Several years ago, I came across a story of a graduating class which dedicated its yearbook to all the students who would have been graduating that year had they not been killed by abortion. How fitting a tribute that is. Other graduating classes have paid tribute to their abortion victims by a moment of prayer at the baccalaureate Mass or at the graduation ceremony.
And why not? Tragedies that take the lives of students are often featured in yearbooks. And I imagine Marjory Stoneman Douglas High School will have their own tribute this year. Will there not be a mention or a tribute at their graduating ceremony? Why, then, should the victims of abortion be forgotten?
Maybe some will bristle at the mention of the Parkland school shooting, but it’s a fair comparison. Some 1 million children are killed by abortion every year in the United States. If you find another single act or disaster that claims that many lives in our country alone in a single year, please let me know about it.
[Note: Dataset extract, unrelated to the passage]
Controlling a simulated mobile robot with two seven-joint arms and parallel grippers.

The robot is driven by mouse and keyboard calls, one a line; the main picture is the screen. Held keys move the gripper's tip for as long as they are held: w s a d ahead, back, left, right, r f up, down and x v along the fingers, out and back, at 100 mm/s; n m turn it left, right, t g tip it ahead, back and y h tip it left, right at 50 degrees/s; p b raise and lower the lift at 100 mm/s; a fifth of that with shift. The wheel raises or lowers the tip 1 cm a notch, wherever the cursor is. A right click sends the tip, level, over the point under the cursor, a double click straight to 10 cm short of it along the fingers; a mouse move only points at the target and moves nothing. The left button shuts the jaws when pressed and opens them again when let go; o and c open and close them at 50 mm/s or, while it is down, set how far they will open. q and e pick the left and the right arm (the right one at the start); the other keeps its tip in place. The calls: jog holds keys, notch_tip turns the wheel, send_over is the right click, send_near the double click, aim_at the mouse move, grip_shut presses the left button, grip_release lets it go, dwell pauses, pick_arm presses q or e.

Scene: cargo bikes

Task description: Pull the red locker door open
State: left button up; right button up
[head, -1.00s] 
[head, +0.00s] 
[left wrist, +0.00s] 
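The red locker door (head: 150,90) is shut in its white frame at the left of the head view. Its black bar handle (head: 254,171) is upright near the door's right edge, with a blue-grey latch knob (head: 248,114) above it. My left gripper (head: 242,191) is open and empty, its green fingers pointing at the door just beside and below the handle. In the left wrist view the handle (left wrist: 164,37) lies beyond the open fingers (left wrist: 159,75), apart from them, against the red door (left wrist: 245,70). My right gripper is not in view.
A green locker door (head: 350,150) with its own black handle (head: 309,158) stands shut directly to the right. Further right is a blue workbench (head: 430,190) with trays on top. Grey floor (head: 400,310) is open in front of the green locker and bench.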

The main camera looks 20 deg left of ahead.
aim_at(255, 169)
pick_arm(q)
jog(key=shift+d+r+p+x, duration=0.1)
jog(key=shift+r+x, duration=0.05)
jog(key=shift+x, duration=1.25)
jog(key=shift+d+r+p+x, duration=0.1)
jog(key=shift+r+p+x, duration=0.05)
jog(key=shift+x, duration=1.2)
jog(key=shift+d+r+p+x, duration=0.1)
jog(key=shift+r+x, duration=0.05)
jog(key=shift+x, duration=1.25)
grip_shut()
Inevitably, some will object to inserting such a “negative” theme into a happy day. But life is mixed up with happiness and sadness, joy and tragedy. Significant moments in our lives should not be insulated from all awareness of injustice. We need to rejoice with those who rejoice, but we should weep with those who weep. If we remember only victims who were born and then died, but are unwilling to do so when the victims die before birth, it is a sign of the deep-rooted prejudice against the unborn in our society.
As pro-lifers we remind every new generation of young people who have survived that prejudice that others did not. One million students, or about one-third of students, will not be graduating this year. They didn’t even get to show up for their first birthdays, let alone their commencements. They were killed by abortion. As survivors, those who are graduating are now taking their places and preparing to be the future leaders.
Every year, a class celebrates the sending out of a new generation. That is what commencement means. Graduations are about new beginnings. That gives us hope. Hope is what graduation day is all about.
Let’s acknowledge those will be missing from these ceremonies, those who could not celebrate with us, and let’s work to let others live. Would it not be appropriate to give the silent grief of so many people an expression and acknowledgment at the commencement ceremonies about to take place? Perhaps an empty chair at the graduation ceremony, in honor of the missing children, or a lit candle, or a short prayer of remembrance.
We can be joyful on this day and celebrate our milestones while also remembering the missing children this year and every year until abortion is abolished in this country. Let us pray for an end to abortion and the renewal of our generation with the promise of new life.